The UK PM’s spokesperson spoke during a briefing at Westminster this week. He told reporters that the UK would be “free to hold trade discussions with other countries across the world” following the January 31st departure date.
Johnson’s spokesman said:
“Once we have left the EU on January 31 we will be free to hold trade discussions with countries across the world and not just focus on discussing the future partnership with the EU.”
MP’s Split Over Handling Trade Talks
These comments follow reports over the weekend from UK newspapers revealing that the PM’s cabinet is divided over how best to approach the trade deal negotiations with the EU.
The report by the Sunday Times highlighted that some top ministers, such as Dominic Raab and Liz Truss, are in favor of running parallel talks with the US in order to exert pressure on the EU.
However, according to the report, other cabinet ministers deem this approach “unrealistic”.
MPs Debate Brexit Bill
UK MPs have returned from their Christmas break. They are now taking part in three days of debate on the PM’s Withdrawal Agreement Bill, before a final vote on Thursday.
Expectations are for the bill which was passed in its initial stage before Christmas, to be confirmed this week. This is primarily due to the strong majority held by the Conservative party in parliament.
Confirmation of the bill will see the UK leave the EU on January 31st. This will activate the transition phase, currently due to end on December 31st, 2020.
Deadline In Question
There is still a great deal of controversy around the current deadline for the transition phase.
Many critics argue that 11 months is nowhere near enough time to establish a proper trade deal. Many have even accused Boris of setting the talks up for failure.
Despite the criticism, Johnson remains adamant that the two sides can hammer out a deal within the current timeframe. However, he has warned that he will not extend the deadline if a deal is not ready. He is adamant that he remains prepared to leave the EU without a trade deal if necessary.
The issue of the deadline raises risks for GBP into the back end of the year. However, for now, it seems that traders are reveling in the calmer conditions. A no-deal Brexit is now out of the picture.

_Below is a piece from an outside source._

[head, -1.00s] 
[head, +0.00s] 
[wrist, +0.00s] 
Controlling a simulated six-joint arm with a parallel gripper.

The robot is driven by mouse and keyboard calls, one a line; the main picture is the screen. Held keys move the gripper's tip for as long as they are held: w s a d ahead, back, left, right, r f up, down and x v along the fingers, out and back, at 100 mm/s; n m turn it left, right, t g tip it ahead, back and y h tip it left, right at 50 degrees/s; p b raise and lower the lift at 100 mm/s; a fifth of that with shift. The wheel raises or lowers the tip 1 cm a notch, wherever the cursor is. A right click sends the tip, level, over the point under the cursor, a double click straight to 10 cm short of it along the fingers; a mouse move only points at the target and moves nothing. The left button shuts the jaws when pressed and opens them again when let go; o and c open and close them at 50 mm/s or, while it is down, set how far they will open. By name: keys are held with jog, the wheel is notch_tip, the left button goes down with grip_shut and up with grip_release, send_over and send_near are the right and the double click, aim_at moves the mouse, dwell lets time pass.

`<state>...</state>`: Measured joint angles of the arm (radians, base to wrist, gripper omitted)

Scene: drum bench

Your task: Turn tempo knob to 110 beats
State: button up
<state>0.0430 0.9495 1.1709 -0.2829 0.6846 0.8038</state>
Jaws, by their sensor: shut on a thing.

GBP has been well supported over recent weeks and looks likely to continue higher in the near term.
GBPUSD continues to fluctuate around the 1.3057 level. The initial breakout last month, was capped by the long-term bearish trend line from 2015 highs. That being said, the retest of the shorter-term bearish trend line has held as support.
While price holds above the 1.3057 support, focus remains on further upside with the 1.3375 level the key topside level to watch. To the downside, the 1.2768 level is the main structural support with the bullish trend line from 2019 lows coming in around the same level.